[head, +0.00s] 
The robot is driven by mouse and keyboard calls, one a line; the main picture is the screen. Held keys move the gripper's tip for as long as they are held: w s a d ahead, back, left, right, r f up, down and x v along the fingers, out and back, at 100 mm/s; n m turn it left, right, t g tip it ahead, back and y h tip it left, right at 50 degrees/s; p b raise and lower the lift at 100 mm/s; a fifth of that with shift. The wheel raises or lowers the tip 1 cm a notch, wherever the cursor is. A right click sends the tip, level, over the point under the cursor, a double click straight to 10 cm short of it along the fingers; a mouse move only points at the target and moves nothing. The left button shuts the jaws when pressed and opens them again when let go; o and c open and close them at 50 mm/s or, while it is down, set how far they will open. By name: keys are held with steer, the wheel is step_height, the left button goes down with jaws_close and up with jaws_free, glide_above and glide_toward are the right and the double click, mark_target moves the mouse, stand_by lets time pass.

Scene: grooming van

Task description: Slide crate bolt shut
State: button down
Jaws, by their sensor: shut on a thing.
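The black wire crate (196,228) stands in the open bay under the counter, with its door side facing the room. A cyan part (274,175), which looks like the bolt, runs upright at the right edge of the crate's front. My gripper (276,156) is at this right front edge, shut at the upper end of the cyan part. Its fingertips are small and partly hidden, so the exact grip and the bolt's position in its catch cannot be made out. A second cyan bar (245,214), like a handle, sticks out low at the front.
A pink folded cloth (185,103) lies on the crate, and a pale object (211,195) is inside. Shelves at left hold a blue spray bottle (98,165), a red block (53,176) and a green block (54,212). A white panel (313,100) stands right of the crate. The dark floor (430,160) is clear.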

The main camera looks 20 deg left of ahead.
+ + +
● **Exercise brief**
Your task is to transcribe the listing above in full, exactly as given.

● **Reply**
[head, +0.00s] 
The robot is driven by mouse and keyboard calls, one a line; the main picture is the screen. Held keys move the gripper's tip for as long as they are held: w s a d ahead, back, left, right, r f up, down and x v along the fingers, out and back, at 100 mm/s; n m turn it left, right, t g tip it ahead, back and y h tip it left, right at 50 degrees/s; p b raise and lower the lift at 100 mm/s; a fifth of that with shift. The wheel raises or lowers the tip 1 cm a notch, wherever the cursor is. A right click sends the tip, level, over the point under the cursor, a double click straight to 10 cm short of it along the fingers; a mouse move only points at the target and moves nothing. The left button shuts the jaws when pressed and opens them again when let go; o and c open and close them at 50 mm/s or, while it is down, set how far they will open. By name: keys are held with steer, the wheel is step_height, the left button goes down with jaws_close and up with jaws_free, glide_above and glide_toward are the right and the double click, mark_target moves the mouse, stand_by lets time pass.

Scene: grooming van

Task description: Slide crate bolt shut
State: button down
Jaws, by their sensor: shut on a thing.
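The black wire crate (196,228) stands in the open bay under the counter, with its door side facing the room. A cyan part (274,175), which looks like the bolt, runs upright at the right edge of the crate's front. My gripper (276,156) is at this right front edge, shut at the upper end of the cyan part. Its fingertips are small and partly hidden, so the exact grip and the bolt's position in its catch cannot be made out. A second cyan bar (245,214), like a handle, sticks out low at the front.
A pink folded cloth (185,103) lies on the crate, and a pale object (211,195) is inside. Shelves at left hold a blue spray bottle (98,165), a red block (53,176) and a green block (54,212). A white panel (313,100) stands right of the crate. The dark floor (430,160) is clear.

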The main camera looks 20 deg left of ahead.

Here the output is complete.